Taizé was founded fifty years ago by Brother Roger who professed the power of Christian forgiveness, simplicity, and love. Four years ago Brother Roger was killed in the Taizé church, the Church of Reconciliation, by a deranged woman. After the murder, the brothers and the pilgrims still gathered for prayer. They forgave the woman. They prayed for love, the kind of love Brother Roger professed.

Along with ten members of the Greater New Jersey Annual Conference of The United Methodist Church, I was a pilgrim to the Taizé monestary in Burgundy, France. From October 11th to 18th, I was amidst more than 1,200 young people, mostly German students on autumn break.

I asked Brother Emile, a Canadian brother, “How do you make community? How do you 100 brothers from all over — from Catholic, Protestant, Orthodox traditions — live together so peaceably?”

“Forgiveness everyday!” Brother Emile replied. “Especially the everyday wounds.”

“It helps that we are from different countries. Because one can think, ‘Maybe it’s a cultural barrier and that person just has a different understanding,'” Brother Emile said.

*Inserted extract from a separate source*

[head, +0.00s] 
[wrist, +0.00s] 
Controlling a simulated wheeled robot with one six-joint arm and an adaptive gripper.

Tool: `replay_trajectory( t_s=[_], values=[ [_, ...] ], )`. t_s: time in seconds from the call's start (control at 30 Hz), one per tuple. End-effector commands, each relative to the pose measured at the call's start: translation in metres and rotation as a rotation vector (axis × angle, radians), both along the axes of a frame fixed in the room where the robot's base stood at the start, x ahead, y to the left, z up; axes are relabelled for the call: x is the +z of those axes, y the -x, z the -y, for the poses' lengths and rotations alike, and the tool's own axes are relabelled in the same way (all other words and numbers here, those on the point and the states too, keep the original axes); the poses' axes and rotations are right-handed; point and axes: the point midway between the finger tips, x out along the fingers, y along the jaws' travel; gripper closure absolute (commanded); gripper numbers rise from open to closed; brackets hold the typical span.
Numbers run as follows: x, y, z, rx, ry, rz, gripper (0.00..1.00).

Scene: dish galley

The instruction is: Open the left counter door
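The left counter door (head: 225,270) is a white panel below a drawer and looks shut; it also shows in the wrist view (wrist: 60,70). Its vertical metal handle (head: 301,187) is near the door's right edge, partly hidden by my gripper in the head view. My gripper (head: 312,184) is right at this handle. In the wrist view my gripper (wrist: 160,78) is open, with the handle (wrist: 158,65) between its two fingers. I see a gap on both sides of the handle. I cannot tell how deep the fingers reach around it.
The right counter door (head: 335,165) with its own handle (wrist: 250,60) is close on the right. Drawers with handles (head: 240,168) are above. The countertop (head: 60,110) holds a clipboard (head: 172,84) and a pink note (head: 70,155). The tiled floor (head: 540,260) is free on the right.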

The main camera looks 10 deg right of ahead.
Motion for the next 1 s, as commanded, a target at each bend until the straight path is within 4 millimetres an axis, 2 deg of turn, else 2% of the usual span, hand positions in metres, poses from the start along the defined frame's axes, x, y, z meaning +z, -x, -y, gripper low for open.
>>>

While the brothers shared the value of forgiveness, I believe they also shared other values including:

Following Jesus’s footsteps

Giving unconditional love

Mentoring young people

Singing together

Learning together

Creating silence and space for reflection

Sharing a love of travel and global understanding

Celebrating ecumenism

Remaining open to individuals at times leaving the community to spread the word

Small Groups

In the late morning after a brother’s bible study, the adults met in small groups. At first our group consisted of four Danish people and four Americans. But soon we were joined by a German retiree, a Finnish religion teacher, and a Dutch piano tuner. We answered Brother Wolfgang’s questions: “What would you like to win or achieve in life? What currency does Jesus use to define winning in life?”

We agreed that to trade in the currency Jesus valued, we must exchange more love. We talked about the times we felt loved in God’s kingdom or community. We discussed whether heaven was reserved for Christians. As our times together progressed, we continued to talk about the big questions, such as: What happens when you die? How do we share the Good News? Who is Jesus now?

One evening Brother Alois, Brother Roger’s successor, spoke in the sanctuary before the evening service. He said in life, we need, “love, play, unity.” He said we need freedom and institutions.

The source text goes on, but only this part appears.